Arts

This ‘Sympathizer’ Star Wasn’t Sure He Was Right for the Job

Some three months into shooting “The Sympathizer,” Robert Downey Jr. sat Hoa Xuande down. He had something to show him.

“I remember Rob walking in — he had this cheeky grin,” Xuande recalled on a recent afternoon in Los Angeles. A teaser trailer for the HBO series, an adaptation of Viet Than Nguyen’s Pulitzer Prize-winning novel, had just been cut. Downey, who is the show’s executive producer and plays multiple roles in it, saw definitive proof of a star-making turn in “The Sympathizer.” He wanted Xuande, the star in question, to see it too.

“There’s only one time that I’ve had this experience before, and it’s when I saw the teaser that we brought to Comic-Con for ‘Iron Man,’” Downey said. Seeing himself onscreen in the Iron Man suit was what finally convinced Downey that he had done justice to a daunting role.

“And because I’d had that experience,” he said, “I knew that he needed it.”

In many ways, Xuande (pronounced Shawn-day) did. A 36-year old Vietnamese Australian actor who had one Hollywood credit to his name, he still wasn’t sure he was the right choice to lead a series with such an impressive pedigree: an HBO adaptation of an acclaimed novel, produced by the Oscar-winning art-house studio A24, directed by the revered Korean auteur Park Chan-wook and co-starring a screen legend in Downey. He needed all the encouragement he could get.

“I made him watch it six times,” Downey said.
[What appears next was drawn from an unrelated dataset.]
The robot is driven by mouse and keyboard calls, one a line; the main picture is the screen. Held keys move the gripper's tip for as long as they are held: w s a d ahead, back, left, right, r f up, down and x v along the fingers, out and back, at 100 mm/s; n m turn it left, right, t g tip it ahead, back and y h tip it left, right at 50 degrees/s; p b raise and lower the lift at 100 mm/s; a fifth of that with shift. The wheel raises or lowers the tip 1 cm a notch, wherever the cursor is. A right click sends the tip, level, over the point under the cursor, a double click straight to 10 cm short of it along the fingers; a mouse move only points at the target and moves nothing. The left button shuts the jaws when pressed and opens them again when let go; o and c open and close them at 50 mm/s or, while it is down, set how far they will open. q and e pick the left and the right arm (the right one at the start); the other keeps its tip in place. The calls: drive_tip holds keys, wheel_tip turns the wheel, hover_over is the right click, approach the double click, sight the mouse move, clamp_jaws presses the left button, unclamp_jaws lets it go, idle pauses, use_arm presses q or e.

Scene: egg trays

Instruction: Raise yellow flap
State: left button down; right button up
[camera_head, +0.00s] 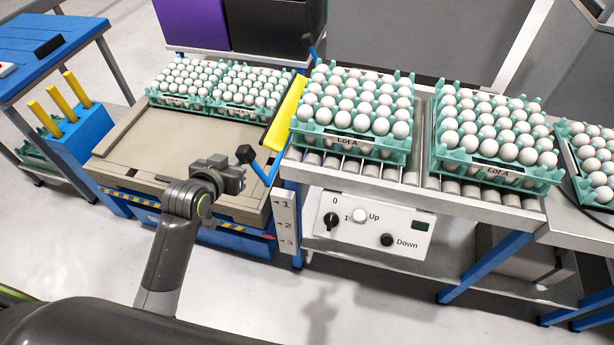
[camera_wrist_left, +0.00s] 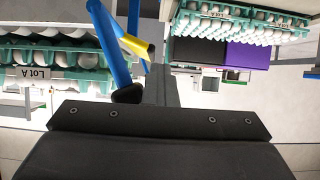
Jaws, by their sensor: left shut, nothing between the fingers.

Based on the novel of the same name, “The Sympathizer” stars Xuande as a double agent and Robert Downey Jr., right, in multiple roles.Credit…Hopper Stone/HBO

Seeing himself in the trailer had finally quieted his doubts, Xuande said, over lunch at a Venice restaurant. He had flown in from his home base in Sydney hours earlier and had barely settled into Downey’s spare live-work space, where Xuande sometimes stays.